Accident and incident investigations have become established procedures in the industry. These procedures have been applied with varying degree of success in many cases. The starting point of any investigation is the setting up of a committee, which is responsible for finding out how and why incidents happen. The committee uses a variety of techniques to understand the incident and attempts to reconstruct the event. The techniques include interviews with personnel, review of documentation/records, reports etc. Traditional investigations usually arrive at causes that are related to equipment, personnel or both.

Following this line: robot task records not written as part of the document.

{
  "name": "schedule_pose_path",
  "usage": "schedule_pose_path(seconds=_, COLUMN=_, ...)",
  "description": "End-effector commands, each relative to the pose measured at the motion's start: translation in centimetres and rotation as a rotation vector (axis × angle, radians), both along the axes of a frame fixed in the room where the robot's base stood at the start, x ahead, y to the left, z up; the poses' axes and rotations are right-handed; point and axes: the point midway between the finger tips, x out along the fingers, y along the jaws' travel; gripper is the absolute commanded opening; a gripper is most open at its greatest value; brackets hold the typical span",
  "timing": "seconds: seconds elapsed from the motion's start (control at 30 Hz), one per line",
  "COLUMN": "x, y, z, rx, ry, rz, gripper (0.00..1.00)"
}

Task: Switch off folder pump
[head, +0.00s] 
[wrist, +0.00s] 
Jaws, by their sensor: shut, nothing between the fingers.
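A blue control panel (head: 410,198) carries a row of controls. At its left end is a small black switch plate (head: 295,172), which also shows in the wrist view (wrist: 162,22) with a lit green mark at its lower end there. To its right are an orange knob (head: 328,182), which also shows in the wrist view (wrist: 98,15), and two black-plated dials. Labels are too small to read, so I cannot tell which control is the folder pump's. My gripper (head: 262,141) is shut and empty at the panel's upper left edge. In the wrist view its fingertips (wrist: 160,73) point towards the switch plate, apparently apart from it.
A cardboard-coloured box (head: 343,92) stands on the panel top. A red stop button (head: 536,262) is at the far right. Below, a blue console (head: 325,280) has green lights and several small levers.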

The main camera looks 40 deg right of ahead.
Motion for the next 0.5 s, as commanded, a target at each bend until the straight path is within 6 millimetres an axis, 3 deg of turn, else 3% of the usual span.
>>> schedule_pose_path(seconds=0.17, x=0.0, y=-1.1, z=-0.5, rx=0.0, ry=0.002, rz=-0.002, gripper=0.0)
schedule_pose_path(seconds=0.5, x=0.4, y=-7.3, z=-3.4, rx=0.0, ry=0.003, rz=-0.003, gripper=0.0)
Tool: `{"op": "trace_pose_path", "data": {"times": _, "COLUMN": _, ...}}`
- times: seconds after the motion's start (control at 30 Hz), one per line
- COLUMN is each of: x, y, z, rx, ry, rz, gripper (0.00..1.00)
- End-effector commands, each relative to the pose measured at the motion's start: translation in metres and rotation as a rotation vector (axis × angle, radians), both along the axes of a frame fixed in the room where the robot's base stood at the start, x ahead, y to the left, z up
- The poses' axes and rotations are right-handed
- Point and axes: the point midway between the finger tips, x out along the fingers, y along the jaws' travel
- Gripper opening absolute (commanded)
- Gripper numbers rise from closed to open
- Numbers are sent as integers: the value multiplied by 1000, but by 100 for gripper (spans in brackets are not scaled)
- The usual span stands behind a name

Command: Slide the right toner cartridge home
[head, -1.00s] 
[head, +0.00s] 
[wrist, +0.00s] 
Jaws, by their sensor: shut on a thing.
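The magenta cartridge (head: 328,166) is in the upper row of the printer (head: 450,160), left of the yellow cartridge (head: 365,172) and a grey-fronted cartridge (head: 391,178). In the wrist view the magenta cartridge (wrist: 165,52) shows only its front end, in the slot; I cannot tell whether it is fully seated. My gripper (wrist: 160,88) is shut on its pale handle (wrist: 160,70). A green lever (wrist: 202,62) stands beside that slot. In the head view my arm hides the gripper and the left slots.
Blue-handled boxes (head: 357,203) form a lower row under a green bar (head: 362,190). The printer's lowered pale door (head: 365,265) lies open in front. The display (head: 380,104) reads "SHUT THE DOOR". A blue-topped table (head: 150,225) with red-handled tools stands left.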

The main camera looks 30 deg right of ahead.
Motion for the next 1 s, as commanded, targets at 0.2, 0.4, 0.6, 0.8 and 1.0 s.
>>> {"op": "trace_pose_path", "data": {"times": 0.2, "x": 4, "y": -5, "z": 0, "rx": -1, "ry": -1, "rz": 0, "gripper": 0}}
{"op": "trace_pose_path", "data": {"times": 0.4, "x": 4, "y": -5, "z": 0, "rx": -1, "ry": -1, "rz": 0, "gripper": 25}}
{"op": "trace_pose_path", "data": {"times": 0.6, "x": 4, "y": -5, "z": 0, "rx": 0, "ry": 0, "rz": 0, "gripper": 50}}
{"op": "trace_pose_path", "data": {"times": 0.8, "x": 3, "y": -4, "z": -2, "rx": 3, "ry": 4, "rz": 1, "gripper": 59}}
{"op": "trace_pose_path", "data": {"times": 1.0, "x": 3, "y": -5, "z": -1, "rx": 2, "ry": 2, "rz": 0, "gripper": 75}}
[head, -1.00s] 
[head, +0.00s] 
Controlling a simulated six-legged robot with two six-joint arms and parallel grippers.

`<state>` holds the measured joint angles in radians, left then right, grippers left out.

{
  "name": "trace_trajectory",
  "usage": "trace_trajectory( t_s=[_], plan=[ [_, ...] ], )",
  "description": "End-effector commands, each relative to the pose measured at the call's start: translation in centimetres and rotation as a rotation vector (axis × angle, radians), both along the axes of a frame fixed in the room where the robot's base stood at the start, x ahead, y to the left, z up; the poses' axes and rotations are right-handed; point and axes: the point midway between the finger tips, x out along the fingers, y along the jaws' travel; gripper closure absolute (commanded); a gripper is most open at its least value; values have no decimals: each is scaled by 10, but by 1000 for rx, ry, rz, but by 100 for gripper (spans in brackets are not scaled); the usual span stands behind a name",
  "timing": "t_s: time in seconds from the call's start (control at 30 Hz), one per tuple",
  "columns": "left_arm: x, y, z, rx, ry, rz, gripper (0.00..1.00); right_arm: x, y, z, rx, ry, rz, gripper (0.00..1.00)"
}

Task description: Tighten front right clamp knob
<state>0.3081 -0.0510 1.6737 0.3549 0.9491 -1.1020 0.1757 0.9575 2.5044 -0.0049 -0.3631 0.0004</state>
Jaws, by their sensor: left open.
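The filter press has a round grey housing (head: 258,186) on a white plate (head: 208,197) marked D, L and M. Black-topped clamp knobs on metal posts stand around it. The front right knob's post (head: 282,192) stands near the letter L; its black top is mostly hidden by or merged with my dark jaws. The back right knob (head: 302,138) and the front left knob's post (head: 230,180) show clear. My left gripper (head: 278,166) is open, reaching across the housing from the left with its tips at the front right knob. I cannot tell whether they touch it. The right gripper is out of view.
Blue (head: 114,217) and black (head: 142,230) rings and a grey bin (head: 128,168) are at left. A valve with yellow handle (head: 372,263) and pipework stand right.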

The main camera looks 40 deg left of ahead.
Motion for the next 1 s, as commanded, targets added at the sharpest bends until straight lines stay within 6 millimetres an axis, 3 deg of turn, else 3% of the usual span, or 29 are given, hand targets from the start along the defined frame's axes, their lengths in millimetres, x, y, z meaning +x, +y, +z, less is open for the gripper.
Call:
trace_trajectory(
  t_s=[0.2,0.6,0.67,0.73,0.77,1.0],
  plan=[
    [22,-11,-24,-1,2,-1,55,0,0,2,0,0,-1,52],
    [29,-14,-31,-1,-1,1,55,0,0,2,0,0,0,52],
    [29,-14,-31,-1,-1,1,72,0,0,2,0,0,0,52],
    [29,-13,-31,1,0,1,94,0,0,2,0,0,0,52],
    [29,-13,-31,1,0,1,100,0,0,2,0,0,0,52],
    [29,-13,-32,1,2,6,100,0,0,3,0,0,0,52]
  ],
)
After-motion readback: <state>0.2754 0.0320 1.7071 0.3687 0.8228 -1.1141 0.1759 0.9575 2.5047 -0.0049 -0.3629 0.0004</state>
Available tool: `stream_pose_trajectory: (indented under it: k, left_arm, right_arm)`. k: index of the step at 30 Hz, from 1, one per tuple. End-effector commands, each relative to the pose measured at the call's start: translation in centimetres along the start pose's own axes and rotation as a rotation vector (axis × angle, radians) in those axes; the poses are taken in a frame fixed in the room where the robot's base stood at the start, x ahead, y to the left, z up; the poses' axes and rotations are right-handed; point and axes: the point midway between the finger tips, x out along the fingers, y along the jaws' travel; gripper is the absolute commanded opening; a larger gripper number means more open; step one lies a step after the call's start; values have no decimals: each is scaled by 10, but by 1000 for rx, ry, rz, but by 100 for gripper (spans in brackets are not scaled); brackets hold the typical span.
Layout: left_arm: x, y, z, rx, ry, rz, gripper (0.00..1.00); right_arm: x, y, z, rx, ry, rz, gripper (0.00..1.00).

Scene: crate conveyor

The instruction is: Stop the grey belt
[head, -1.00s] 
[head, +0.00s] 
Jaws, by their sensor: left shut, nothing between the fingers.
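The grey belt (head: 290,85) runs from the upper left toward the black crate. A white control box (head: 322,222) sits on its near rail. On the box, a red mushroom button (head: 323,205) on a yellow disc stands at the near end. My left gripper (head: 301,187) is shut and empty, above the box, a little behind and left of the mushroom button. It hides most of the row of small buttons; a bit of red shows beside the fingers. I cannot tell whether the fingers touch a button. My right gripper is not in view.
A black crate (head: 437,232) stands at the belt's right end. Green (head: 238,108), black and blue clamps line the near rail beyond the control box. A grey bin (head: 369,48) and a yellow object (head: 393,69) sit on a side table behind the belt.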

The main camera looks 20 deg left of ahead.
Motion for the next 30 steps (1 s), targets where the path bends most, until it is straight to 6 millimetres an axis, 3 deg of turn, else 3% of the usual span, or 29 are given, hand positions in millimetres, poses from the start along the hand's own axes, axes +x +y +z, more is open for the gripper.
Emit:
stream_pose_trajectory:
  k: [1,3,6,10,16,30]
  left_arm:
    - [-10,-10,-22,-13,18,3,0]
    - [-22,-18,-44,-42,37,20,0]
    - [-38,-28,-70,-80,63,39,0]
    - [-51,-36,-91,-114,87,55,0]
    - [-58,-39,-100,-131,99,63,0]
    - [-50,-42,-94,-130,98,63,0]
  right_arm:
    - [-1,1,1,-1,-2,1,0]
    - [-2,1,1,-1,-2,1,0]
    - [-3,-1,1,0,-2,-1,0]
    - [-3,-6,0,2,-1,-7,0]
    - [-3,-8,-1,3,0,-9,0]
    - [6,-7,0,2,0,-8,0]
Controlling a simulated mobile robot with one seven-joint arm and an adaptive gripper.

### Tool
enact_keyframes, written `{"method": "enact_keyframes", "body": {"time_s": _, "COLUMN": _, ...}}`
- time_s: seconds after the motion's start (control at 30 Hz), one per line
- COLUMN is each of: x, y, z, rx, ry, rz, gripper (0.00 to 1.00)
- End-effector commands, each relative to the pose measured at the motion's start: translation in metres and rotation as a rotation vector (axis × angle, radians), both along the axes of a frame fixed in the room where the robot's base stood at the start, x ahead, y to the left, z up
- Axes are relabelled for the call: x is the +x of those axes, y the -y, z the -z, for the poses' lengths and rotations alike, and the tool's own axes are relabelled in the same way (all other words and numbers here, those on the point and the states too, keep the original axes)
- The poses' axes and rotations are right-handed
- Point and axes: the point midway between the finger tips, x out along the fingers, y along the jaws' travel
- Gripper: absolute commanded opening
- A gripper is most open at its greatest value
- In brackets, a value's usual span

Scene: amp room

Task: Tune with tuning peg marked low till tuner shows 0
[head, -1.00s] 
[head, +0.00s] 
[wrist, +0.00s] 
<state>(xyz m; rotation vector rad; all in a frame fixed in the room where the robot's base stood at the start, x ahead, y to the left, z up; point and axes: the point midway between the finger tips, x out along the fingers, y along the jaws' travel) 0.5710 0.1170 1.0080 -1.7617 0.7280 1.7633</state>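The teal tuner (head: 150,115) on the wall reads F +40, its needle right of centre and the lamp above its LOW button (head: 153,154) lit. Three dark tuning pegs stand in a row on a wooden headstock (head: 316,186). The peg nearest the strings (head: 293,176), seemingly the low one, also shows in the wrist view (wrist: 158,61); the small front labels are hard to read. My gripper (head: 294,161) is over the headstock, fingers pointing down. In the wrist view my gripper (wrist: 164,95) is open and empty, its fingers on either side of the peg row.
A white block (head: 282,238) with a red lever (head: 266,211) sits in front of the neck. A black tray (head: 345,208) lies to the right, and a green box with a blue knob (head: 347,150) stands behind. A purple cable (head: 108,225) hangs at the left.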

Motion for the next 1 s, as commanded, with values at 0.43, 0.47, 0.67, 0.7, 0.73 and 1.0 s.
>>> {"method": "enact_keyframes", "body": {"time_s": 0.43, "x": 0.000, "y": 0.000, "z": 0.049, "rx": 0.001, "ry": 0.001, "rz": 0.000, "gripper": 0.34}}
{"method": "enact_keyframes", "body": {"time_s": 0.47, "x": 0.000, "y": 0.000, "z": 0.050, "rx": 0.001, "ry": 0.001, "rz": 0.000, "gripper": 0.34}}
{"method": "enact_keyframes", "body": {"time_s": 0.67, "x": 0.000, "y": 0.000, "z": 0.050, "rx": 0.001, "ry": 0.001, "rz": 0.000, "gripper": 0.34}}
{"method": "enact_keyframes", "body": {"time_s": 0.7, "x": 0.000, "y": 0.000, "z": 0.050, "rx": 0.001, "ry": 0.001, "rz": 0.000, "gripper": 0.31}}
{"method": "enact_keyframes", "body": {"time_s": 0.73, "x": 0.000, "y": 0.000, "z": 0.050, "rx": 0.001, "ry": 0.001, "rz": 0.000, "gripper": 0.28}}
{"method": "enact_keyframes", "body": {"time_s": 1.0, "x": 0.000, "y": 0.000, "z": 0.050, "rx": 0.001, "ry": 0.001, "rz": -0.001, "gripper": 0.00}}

However, recently published investigations go beyond the usual conclusions. Concepts like safety culture, organizational structure and employee empowerment figure prominently in these reports which normally do not find place in traditional investigations. Safety is an emergent property of a system and cannot be considered in isolation from the society and business environment in which it operates. Complexity of process systems and requirements from the society pose new challenges to process plant safety. Better understanding is required to meet these challenges. Naturally, investigations of any incident have to deal with these aspects. Recent case histories are evidence to this.

This paper will examine the basics of current investigative techniques. Further it will present the emerging research in systems theory and its application to socio-technical structures. It will outline how systems approach considers components and dynamics of their interrelationships as parts of a whole and potential for application to incident investigations.

In conclusion the paper will demonstrate that systems approach will be able to offer new insights on incident investigations and improve process safety management. To support the same reviews of investigations will be presented with systems approach methodology.